Young Miko put herself in jail…
However, in this situation, my mother wasn’t really able to have the level of sympathy she should have for her own daughter, maybe…
Even though I was already feeling so much guilt, she said ‘I don’t know what will happen… Ah, Papa is going to be so angry with you!’ and laid even more pressure on me.
I waited in the closet for my father to come home, with tears rolling down my cheeks.
“He’s definitely going to yell at me tonight…… Maybe he’ll even shake his fist at me……”
But, since I had done something wrong, there was nothing to do but apologize… Right!
How long did I wait like that…
In a child’s perception, it felt like half a day.
But definitely, in real life, it was only about an hour.
And then,
I could tell my father had come home…
I hurriedly scrubbed the tears off my cheeks…
I was waiting. For him to yell ‘Come out of there!!’ in a really scary voice…
But then, my dad said:
“Little Miko, it’s okay.

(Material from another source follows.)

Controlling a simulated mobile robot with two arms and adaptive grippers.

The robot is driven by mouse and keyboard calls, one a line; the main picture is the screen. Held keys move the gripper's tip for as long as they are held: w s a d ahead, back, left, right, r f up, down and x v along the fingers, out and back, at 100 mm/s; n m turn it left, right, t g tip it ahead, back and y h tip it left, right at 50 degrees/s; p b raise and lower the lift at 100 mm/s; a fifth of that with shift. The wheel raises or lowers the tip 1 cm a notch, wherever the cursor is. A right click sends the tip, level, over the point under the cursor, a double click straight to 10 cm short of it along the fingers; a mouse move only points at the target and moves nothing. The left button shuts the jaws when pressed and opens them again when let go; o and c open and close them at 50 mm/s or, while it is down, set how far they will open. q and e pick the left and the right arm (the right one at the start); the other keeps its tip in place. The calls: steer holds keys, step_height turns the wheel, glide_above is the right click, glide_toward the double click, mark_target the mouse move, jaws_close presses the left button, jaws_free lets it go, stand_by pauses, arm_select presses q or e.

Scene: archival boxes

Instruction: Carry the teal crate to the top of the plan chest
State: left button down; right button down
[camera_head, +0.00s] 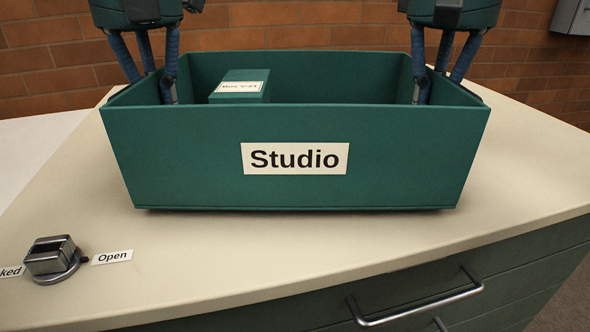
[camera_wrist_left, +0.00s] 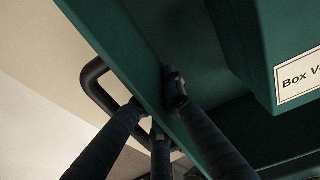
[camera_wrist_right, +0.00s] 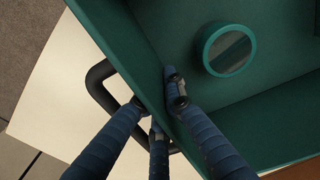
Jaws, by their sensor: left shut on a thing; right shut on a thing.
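The teal crate (camera_head: 200,165), labelled "Studio", is upright and level over the cream top of the plan chest (camera_head: 235,245). A thin dark shadow runs under its front edge; I cannot tell whether it rests fully or hangs just above. My left gripper (camera_head: 160,92) is shut on the crate's left end wall, and my right gripper (camera_head: 425,92) is shut on the right end wall. The wrist views show fingers on both sides of each wall, beside black handles (camera_wrist_left: 92,85) (camera_wrist_right: 97,85). A small teal box (camera_head: 240,97) and, in the right wrist view, a round teal-rimmed object (camera_wrist_right: 227,50) sit inside.
A metal latch (camera_head: 52,258) beside an "Open" label (camera_head: 112,257) stands at the chest top's front left. Drawer handles (camera_head: 420,302) stick out in front. A brick wall (camera_head: 290,30) is behind. The top is bare in front and to the right of the crate.

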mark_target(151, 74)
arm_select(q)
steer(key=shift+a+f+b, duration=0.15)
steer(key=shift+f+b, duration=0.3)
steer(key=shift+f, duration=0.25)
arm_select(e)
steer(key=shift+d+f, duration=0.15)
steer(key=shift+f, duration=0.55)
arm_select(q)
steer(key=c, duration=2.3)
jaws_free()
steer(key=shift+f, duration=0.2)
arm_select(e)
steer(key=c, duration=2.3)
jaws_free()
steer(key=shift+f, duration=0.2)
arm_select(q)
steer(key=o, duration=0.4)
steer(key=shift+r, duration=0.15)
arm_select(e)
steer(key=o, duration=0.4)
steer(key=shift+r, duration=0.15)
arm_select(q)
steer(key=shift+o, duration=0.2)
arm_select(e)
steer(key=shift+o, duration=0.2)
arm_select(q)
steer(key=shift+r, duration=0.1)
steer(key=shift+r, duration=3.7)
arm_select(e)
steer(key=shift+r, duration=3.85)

You can come out.”
In his usual kind, kind voice!!
“I understand… Don’t worry about it…”
He said…
Through the door of the closet.
And then, when I dejectedly came out of the closet.
“Everything that has a physical shape has to break someday… You see, Little Miko, even if that statue is broken, it doesn’t change anything about your Papa’s 20 years working for the police department.”
My father was so warm and big-hearted that the young me felt even more,
“I did something really bad!”
So those feelings all welled up even more and I started crying even more than before.
“Papa~! I’m so sorry~!!”
Actually, to my young self, feeling like
‘I have to pay even more attention to what’s going on around me!’
And not being able to stop crying for a while, is still a very clear and good memory for me.
……And,
I thought a lot about what my area of responsibility was.
That sort of thing.
Or what it was to have a capacity to ‘acknowledge’ or ‘forgive’…
That sort of thing.
“Leave aside the physical. What is actually real…?”
I learned this from my father…
An example of the episodes that became these teaching opportunities,
Was the Case of the Broken Falcon Statue.